Well, George, the driver, was arrested and his car impounded for illegally transporting liquor. I was not charged. My first job was to get George out of jail. I went to a prominent clergyman in Durham. When he heard that a Duke student was involved with liquor he refused any help (see Galatians above Chap 6:1-3).

Since George and I minored in accounting and were A or B students in Professor "Scrappy" Shields' advanced accounting class, I thought I would ask for his help. Halfway through my story, Professor Shields said, "George is in trouble? I'll get my hat and coat." And off we went to the police station.

George's cash bail was unbelievably high for a Duke student or a Duke professor. Professor Shields was advised that if he pledged his Durham residence then George and his car would be released, but not the (10 bottles of) liquor.

As I look back to whom would St. Paul offer praise…the clergyman who offered no help, or Professor Shields who pledged his residence to save a wayward Duke student?

Raymond Allison '52, Washington, Illinois

 



Lacrosse Letter

Many of us hope that we will never again have to listen to or read of Mr. Brodhead's lame excuses as to the way he and his administration handled the matter of the lacrosse player. He wants to "move on" while exonerating himself of any fault.

Actually there is absolutely no excuse for the way he handled the lacrosse matter then and now.
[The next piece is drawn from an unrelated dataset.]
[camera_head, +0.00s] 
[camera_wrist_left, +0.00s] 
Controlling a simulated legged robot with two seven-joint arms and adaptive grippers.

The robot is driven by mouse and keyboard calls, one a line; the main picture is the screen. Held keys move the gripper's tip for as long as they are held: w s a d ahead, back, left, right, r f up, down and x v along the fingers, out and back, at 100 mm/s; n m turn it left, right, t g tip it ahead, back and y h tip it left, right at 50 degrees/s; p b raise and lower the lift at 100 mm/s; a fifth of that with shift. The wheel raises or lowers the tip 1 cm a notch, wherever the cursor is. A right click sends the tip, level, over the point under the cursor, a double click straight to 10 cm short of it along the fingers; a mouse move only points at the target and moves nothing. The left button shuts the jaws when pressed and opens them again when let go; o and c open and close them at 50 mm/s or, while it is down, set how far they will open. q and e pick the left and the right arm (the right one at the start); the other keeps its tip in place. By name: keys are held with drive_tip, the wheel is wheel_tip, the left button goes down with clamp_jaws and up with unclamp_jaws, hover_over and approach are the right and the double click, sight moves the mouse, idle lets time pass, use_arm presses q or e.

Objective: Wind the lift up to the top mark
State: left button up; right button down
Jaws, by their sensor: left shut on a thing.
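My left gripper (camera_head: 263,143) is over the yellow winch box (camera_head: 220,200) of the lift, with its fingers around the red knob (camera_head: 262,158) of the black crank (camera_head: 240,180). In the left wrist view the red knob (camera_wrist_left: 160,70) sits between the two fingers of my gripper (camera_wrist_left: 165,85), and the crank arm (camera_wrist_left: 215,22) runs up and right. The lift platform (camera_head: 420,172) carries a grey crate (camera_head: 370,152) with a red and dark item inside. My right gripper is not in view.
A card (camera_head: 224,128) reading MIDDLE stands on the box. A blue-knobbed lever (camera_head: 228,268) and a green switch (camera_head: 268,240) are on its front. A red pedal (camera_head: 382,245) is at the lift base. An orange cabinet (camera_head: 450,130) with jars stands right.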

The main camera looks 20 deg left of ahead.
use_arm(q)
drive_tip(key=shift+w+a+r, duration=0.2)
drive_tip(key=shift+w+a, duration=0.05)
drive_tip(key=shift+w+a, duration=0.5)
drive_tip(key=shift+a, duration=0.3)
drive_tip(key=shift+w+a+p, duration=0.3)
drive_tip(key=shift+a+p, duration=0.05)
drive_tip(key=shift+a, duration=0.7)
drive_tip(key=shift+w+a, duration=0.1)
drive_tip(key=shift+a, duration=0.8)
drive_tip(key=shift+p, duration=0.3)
Such a demonstrated lack of judgment certainly brings into question the possibility that the job he holds is larger than he is. The trustees, of course, rather than having him "move on", do and say nothing, apparently having undergone the spinectomies to which most American university trustees submit themselves.

What a shame that throughout this country great universities founded and funded by great men had been allowed to fall under control of Lillputians.